A commitment by Italy and Mexico to ramp up climate and environmental education has been welcomed by the UN office which supports global efforts to respond to climate change. Patricia Espinosa, Executive Secretary of UN Climate Change, expressed hope that more nations will follow their initiative, announced this week at the UN COP25 climate change conference in Madrid.


Yemen: 12 December 2019

The Prosecutor of the International Criminal Court (ICC) is urged to investigate the role of executives of European arms companies and licensing officials in violations of international humanitarian law that could amount to war crimes in Yemen. The European Centre for Constitutional and Human Rights, supported by five NGO’s, has submitted a 300-page Communication, accompanied by supporting evidence, to the ICC’s Office of the Prosecutor calling on the ICC to investigate whether high-ranking officials, from both European companies and governments, could bear criminal responsibility for supplying arms used by members of the Saudi Arabia/ UAE-led Coalition in potential war crimes in Yemen. Specifically, it requests an investigation into their potential complicity in 26 specific airstrikes.


Myanmar: 12 December 2019

Speaking on the third and final day of hearings at the International Court of Justice in the case brought by The Gambia under the 1948 Genocide Convention, the West African country’s lead lawyer stated that Myanmar cannot be trusted to hold its soldiers accountable for alleged atrocities against its Rohingya minority, and measures to stop the violence need to be taken immediately. Futhermore, Paul Rechler repeated the demand for “provisional measures” to restrain the Myanmar military until the case has been heard in full.
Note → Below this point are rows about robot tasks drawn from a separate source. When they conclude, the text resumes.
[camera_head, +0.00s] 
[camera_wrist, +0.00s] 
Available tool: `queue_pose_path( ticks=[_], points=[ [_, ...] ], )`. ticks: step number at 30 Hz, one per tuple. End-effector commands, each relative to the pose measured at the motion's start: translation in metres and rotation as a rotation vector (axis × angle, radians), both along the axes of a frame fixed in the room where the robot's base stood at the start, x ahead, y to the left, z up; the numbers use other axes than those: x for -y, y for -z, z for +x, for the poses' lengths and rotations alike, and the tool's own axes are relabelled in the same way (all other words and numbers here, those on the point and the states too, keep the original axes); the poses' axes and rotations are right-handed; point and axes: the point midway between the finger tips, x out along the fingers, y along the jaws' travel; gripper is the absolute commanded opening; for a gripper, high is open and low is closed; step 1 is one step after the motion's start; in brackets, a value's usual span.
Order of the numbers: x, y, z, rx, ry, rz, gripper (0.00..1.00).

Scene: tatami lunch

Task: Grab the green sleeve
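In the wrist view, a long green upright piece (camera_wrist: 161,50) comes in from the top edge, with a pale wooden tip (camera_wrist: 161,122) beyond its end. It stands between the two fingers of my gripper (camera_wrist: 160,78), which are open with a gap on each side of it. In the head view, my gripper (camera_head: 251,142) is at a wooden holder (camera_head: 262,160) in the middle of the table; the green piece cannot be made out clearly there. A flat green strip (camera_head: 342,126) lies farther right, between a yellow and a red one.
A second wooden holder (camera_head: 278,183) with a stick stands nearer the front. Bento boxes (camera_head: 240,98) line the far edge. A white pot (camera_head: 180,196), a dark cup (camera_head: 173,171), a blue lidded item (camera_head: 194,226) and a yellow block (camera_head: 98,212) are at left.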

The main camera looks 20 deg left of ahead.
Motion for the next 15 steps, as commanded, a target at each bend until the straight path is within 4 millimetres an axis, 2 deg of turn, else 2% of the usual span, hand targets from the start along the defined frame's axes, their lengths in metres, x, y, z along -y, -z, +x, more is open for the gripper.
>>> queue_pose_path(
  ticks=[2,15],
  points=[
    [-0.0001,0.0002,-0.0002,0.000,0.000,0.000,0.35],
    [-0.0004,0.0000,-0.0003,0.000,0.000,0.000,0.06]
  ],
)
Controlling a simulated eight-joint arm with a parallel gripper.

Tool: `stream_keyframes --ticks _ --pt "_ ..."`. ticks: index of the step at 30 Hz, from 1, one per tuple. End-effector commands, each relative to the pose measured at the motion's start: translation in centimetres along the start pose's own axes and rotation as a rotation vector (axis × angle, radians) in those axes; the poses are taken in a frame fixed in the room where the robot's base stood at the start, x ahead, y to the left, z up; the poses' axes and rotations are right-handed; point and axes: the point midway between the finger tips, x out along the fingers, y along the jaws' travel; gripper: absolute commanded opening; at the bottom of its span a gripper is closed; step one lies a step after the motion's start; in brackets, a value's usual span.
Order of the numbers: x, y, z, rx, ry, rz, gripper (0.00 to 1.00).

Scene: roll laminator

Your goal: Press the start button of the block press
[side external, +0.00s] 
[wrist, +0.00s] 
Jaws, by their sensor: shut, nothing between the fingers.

Sierra Leone: 12 December 2019

The rejection by the Economic Community of West African States’ of the ban imposed by Sierra Leon’s government preventing pregnant girls from sitting exams and attending mainstream school gives hope to thousands of girls whose rights to access education without discrimination had been violated for the past four years due to this inherently discriminatory ban. The Court found that the policy barring pregnant school girls amounted to discrimination and breached provisions of the African Charter on Human and Peoples’ rights as well as other international law instruments to which Sierra Leone is a party. It ordered the policy to be revoked with immediate effect.


Mexico: 14 December 2019

The future of President Andres Manuel Lopez Obrador’s ambitious Mayan Train project hangs in the balance as the communities on the train’s proposed route express their thoughts about the plan. The new 1,525 KM train route in Mexico’s Yucatan Peninsula is expected to connect nature reserves and archaeological zones in the impoverished southeast states of Chiapas, Tabasco, Quintana Roo and Campecehe to the existing tourism hub of Cancun. Environmentalists and indigenous groups have expressed their concerns over the project and more than a dozen assemblies will be held in areas along the train’s proposed route to hear their concerns.


Lebanon: 15 December 2019

Thousands of Lebanese people took to the streets in Beirut on Sunday to protest against the potential nomination of Saad Hariri as Prime Minister and in defence of the violent crackdown on demonstrators by security forces on the previous night. Riot police had used tear gas and rubber-coated bullets as well as beating and arresting protesters in an attempt to disperse rallies outside parliament in the capital overnight on Saturday. The incident was one of the most violent crackdowns on protesters since nationwide anti-government demonstrations began two months ago, leading to the resignation of Prime Minister Saad Hariri on 29 October. Protesters want a new government of independent experts to be appointed to steer the country though its economic crisis.


India: 16 December 2019

India’s internet shutdown in Kashmir is now the longest ever in a democracy. The shutdown which entered its 134th day on Monday, is now the longest ever imposed in a democracy according to Access Now, an international advocacy group that tracks Internet suspensions. Only authoritarian regimes such as China and Myanmar have cut off the internet for longer. India imposed the shutdown on August 5th when authorities revoked Kashmir’s autonomy and statehood, snapping all communications and detaining the region’s mainstream politicians.


Iran: 16 December 2019

Thousands are arbitrarily detained and at risk of torture in chilling post-protest crackdown. Iran’s authorities are carrying out a vicious crackdown following the outbreak of nationwide protests on 15 November, arresting thousands of protesters as well as journalists, human rights defenders and students to stop them from speaking out about Iran’s ruthless repression. Amongst those arrested are children as young as 15. According to credible sources, at least 304 people have been killed as well as detainees being subjected to enforced disappearance and torture.